Dans ces conditions, madame la sénatrice, la création d'une commission d'enquête parlementaire sur l'activité haute couture et le prêt-à-porter est-elle nécessaire ? Le sujet est important. Votre souhait traduit une inquiétude tout à fait légitime que je partage. Je n'ai cependant pas, vous le savez, à me prononcer sur cette question, la constitution d'une commission d'enquête parlementaire relevant de la décision souveraine de la Haute Assemblée. Si, en tout cas, une telle commission était créée, je répondrais à son invitation très volontiers.
M. le président. La parole est à Mme Nicole Borvo.
Mme Nicole Borvo. Monsieur le ministre, je vous remercie de votre réponse qui, cependant, conforte mes inquiétudes.
Nous avons récemment eu un débat, dans cette enceinte, sur la situation de l'industrie textile. Je rappelle que le secteur du textile-habillement, auquel sont rattachés la mode et le prêt-à-porter, va mal. Alors qu'elle employait un million de salariés à la fin des années soixante, la filière textile-habillement-cuir connaît, depuis les années soixante-dix, un processus continu de régression : en trente ans, elle a perdu les deux tiers de ses effectifs, soit environ 20 000 emplois par an, et l'hémorragie continue, au rythme de 2 000 suppressions d'emplois par mois.
N'est-il pas temps aujourd'hui, au regard de la situation, d'oser d'autres choix et de faire preuve de plus de volontarisme ? Telle est la question sur laquelle nous avions débattu, notamment en ce qui concerne le versant industriel.
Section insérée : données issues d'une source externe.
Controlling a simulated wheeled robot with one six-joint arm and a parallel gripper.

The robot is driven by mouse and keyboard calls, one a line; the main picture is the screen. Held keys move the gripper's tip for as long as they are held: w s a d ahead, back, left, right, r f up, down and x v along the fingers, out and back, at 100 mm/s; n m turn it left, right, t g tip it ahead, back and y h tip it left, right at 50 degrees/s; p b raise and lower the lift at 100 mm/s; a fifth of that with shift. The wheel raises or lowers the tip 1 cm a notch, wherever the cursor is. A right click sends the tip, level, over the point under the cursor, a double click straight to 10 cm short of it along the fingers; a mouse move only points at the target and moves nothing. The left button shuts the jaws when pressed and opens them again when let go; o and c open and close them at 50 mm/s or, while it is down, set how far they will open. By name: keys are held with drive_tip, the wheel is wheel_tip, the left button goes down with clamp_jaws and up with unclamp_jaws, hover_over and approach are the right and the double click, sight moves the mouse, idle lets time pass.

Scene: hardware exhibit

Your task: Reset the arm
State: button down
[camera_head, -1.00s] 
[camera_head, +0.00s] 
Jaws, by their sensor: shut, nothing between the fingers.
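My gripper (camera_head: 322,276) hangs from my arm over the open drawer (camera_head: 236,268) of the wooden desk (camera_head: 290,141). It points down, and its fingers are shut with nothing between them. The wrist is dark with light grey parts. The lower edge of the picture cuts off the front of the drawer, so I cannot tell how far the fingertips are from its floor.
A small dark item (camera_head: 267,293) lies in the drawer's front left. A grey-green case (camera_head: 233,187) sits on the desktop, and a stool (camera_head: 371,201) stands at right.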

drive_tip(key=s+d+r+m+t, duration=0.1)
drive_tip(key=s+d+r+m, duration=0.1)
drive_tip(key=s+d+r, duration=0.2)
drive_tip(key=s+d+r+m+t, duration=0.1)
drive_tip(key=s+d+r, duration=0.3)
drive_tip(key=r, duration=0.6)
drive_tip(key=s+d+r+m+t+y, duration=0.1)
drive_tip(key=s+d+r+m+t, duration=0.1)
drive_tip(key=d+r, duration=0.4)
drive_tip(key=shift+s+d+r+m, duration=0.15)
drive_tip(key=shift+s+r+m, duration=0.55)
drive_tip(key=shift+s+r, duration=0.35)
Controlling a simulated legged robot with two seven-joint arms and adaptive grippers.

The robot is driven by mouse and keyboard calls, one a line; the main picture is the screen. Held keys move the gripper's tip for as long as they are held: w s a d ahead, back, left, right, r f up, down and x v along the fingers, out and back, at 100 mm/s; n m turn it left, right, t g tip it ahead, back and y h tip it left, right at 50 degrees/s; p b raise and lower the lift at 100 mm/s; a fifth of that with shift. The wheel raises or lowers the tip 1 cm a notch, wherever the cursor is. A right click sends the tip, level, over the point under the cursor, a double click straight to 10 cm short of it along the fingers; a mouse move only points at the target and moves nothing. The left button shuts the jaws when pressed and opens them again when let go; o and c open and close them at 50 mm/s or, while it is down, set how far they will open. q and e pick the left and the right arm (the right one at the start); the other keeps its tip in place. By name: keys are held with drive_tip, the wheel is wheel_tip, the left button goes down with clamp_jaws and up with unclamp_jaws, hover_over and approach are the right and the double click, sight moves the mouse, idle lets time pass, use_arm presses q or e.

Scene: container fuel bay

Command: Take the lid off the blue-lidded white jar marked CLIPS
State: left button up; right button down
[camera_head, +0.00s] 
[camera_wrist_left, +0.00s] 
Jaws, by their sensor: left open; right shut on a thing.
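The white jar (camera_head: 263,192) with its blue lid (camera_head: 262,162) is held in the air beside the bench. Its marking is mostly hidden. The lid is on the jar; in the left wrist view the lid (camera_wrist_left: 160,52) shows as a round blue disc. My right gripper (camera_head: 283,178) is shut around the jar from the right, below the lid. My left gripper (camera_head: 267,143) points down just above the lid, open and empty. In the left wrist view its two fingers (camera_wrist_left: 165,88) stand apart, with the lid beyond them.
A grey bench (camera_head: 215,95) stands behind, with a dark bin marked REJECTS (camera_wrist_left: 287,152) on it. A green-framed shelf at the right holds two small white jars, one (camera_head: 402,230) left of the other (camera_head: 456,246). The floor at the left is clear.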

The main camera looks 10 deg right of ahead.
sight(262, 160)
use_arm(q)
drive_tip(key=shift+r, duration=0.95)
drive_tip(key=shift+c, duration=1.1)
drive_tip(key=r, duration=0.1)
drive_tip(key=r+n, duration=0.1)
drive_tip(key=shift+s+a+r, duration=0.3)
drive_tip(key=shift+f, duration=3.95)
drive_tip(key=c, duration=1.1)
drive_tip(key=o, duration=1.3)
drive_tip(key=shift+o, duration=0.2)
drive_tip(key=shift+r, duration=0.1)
Or, nous pensons que l'avenir de la haute couture est lié à celui du secteur industriel.
Il serait souhaitable, selon moi, dans un premier temps, d'ouvrir l'actuel comité de développement et de promotion de l'habillement, alimenté par les taxes parafiscales, pour permettre des actions de promotion du secteur de l'habillement contrôlé par l'Etat et l'aide à la création, comme le souhaite d'ailleurs la Mairie de Paris, qui vous saisira sans doute de cette question.